Revenons aux causes. L’apparition d’une « gauche de rupture » ou, plutôt, d’un populisme de gauche s’est fait après la crise financière de 2008 qui a nettement favorisé le succès électoral de ce qui n’existait jusque là qu’à titre résiduel. C’est ce qui s’est passé en Grèce avec Syriza, en Espagne avec Podemos, en Allemagne avec die Linke et en France avec le Parti de gauche qui est devenu, plus tard, La France insoumise. L’arrivée à la tête du parti travailliste de Jeremy Corbin s’inscrit dans cette logique dans la mesure où ce dernier souhaitait une rupture nette avec le blairisme. Rappelons que le slogan du Labour pour les élections (« For the many, not for the few ») aurait pu servir aux formations que je viens de citer.
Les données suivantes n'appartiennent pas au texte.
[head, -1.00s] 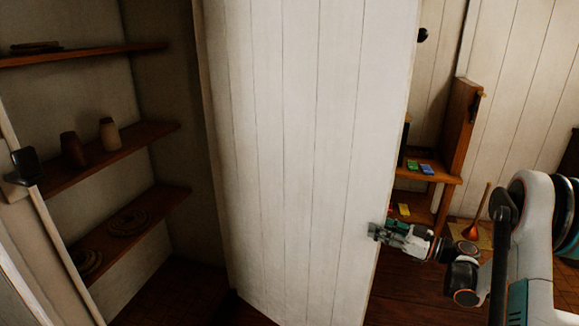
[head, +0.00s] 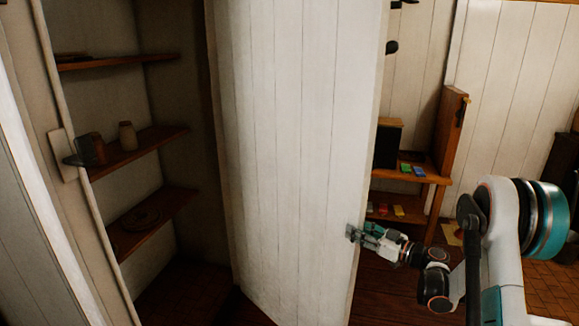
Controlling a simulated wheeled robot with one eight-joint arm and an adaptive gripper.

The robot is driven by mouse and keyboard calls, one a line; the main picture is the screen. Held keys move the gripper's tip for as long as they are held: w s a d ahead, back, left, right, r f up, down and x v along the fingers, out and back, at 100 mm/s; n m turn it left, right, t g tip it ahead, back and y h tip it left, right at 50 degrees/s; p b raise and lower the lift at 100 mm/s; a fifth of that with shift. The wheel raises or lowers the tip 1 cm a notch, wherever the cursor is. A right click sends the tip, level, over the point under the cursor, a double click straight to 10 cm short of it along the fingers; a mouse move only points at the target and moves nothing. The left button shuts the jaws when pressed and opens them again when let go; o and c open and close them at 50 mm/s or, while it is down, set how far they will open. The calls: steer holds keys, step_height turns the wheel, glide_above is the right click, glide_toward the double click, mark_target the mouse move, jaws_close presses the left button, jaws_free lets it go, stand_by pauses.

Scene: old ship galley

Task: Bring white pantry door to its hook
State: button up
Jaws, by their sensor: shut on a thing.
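The white pantry door (head: 295,150) stands open in the middle of the head view, a tall panel of vertical boards. Its left side is beside the pantry opening and its free edge is on the right. My gripper (head: 354,234) is at the lower part of that free edge, shut on the door there. The fingertips overlap the edge, and exactly what part they grip is too small to tell. A small dark fitting (head: 461,112) on the wooden upright at right may be a hook, but I cannot tell.
Pantry shelves (head: 137,148) with jars are at left. A wooden shelf unit (head: 432,177) with small coloured items stands behind the door's free edge. Dark floor shows at lower right, partly behind my arm.

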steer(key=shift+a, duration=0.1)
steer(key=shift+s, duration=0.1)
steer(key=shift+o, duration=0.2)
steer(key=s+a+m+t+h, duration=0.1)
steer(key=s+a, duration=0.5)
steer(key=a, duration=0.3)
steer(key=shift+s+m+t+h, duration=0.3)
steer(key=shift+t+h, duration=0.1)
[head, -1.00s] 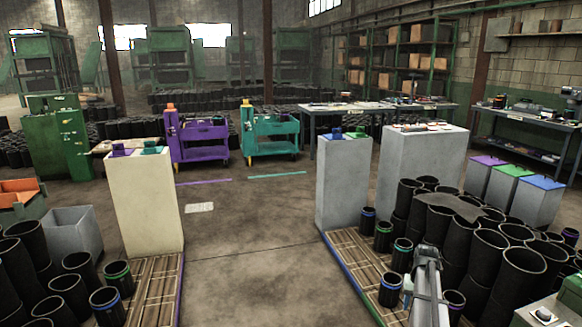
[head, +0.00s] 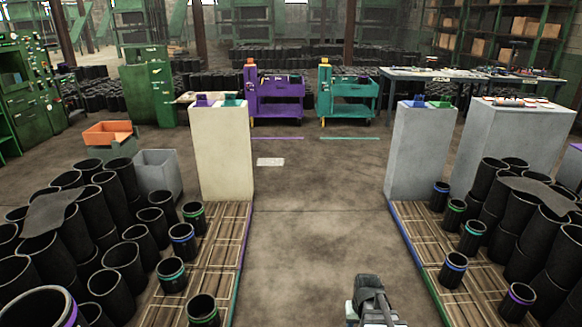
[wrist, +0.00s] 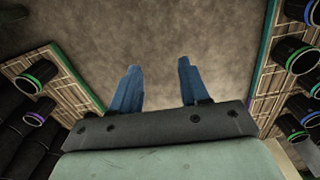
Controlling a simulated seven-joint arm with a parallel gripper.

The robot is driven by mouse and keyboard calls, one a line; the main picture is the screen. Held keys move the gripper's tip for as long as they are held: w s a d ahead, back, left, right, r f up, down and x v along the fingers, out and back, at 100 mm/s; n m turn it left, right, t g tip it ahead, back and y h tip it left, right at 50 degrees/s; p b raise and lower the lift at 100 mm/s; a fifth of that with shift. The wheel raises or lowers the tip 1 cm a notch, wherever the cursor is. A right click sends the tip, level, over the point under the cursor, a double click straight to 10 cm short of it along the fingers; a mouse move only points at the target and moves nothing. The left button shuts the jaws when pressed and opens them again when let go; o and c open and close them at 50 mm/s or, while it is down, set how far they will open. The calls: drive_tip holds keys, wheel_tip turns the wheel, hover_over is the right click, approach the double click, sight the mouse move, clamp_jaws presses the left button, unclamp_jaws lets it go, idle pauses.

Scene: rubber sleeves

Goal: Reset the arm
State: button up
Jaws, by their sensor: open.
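In the wrist view my gripper (wrist: 160,68) has its two blue fingers spread apart, with bare concrete floor beyond and nothing between them. In the head view my arm (head: 371,300) shows at the bottom, right of the middle, over the aisle floor. Its fingertips cannot be made out there. Black rubber sleeves with coloured bands stand on both sides, such as a green-banded one (head: 193,218) on the left pallet (head: 223,228) and a purple-banded one (head: 517,302) on the right pallet (head: 428,238). My gripper touches none of them.
The aisle floor (head: 318,235) between the pallets is clear. A cream pedestal (head: 222,155) and a grey pedestal (head: 420,155) flank it. A purple cart (head: 275,92) and a teal cart (head: 347,101) stand behind. Black sleeves crowd both sides.

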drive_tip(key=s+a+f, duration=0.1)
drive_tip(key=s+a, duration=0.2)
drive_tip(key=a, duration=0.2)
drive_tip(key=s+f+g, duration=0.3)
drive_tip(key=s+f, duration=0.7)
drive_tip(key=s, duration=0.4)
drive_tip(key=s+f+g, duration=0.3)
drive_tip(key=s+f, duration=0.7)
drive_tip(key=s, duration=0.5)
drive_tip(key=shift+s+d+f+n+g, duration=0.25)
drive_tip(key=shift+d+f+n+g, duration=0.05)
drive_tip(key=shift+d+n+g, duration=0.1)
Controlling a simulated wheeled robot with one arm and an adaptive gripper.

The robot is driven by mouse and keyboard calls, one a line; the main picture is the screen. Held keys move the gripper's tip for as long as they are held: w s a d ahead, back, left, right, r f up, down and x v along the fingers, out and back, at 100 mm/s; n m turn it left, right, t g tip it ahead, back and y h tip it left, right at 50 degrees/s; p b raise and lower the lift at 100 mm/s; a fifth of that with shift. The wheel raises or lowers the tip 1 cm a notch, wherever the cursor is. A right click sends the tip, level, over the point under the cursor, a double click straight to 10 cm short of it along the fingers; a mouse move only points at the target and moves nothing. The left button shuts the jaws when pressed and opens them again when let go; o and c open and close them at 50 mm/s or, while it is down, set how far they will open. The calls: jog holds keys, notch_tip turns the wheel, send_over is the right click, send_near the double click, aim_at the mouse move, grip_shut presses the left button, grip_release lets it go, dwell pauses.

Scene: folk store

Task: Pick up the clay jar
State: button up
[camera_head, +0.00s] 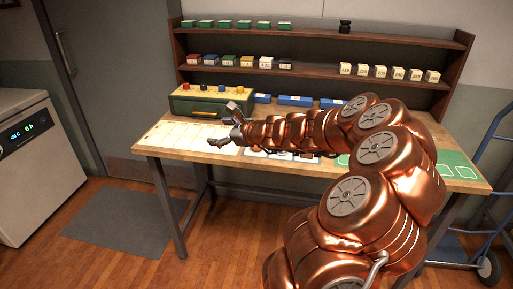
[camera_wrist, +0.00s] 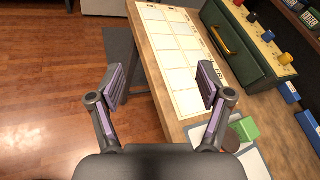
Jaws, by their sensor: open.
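My gripper (camera_head: 224,124) is open and empty above the left part of the workbench (camera_head: 168,151). In the wrist view my gripper (camera_wrist: 163,83) has its two fingers spread wide, with floor and the bench edge between and beyond them. No thing is clearly a clay jar. A small dark jar-like object (camera_head: 345,26) stands upright on the top shelf at the right, far from my gripper. In the wrist view a brown rounded object (camera_wrist: 231,139), partly hidden by my right finger, sits next to a green block (camera_wrist: 245,129); I cannot tell what it is.
A green case (camera_head: 211,104) with coloured knobs stands behind a pale grid sheet (camera_head: 180,134). Blue trays (camera_head: 295,100) line the bench's back. The shelf rack (camera_head: 325,71) holds small boxes and labelled blocks. A blue hand truck (camera_head: 493,150) stands at right. The floor at left is open.

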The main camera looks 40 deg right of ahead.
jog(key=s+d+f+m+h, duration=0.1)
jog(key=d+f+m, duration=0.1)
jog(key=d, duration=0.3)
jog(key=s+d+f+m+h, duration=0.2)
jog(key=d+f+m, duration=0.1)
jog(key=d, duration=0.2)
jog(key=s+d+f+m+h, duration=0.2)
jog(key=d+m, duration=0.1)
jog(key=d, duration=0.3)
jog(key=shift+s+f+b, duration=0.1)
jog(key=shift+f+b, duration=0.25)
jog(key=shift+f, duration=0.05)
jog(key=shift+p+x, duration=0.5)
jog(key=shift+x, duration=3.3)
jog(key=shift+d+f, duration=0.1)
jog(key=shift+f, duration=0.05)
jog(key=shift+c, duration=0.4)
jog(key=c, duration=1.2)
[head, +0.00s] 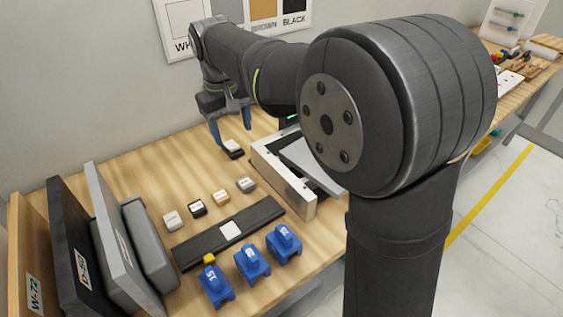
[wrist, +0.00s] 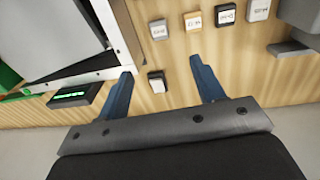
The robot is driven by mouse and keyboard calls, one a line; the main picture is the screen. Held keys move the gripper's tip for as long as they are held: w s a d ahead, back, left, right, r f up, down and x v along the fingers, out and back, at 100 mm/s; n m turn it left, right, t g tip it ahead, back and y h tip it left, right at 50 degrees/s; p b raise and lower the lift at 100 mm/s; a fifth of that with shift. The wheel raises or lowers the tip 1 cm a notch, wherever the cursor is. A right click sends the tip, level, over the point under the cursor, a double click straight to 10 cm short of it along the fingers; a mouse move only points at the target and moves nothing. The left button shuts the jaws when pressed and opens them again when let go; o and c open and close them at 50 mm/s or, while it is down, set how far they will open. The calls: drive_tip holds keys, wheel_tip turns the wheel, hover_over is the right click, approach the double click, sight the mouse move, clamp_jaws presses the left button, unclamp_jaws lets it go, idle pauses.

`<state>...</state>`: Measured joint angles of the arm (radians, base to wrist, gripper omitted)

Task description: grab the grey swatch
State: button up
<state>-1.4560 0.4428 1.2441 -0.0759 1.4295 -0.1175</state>
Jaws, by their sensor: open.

La seule formation à avoir rencontré le succès dans les urnes au plan national est la formation de Tsípras qui a enflammé, à l’époque, l’imaginaire des gauches radicales européennes en raison, notamment, du charisme de son leader. Or, quelques mois après l’accession de Syriza au pouvoir, la Grèce et ses créanciers signeront un accord comportant de nombreuses mesures d'austérité et de privatisations dans le pays. La politique économique de Tsípras va s’aligner sur les directives de la Commission européenne. Exit la rupture. D’ailleurs, ce qui est assez farce c’est que Mélenchon qui le portait jadis aux nues a une discrétion de violette sur ce sujet.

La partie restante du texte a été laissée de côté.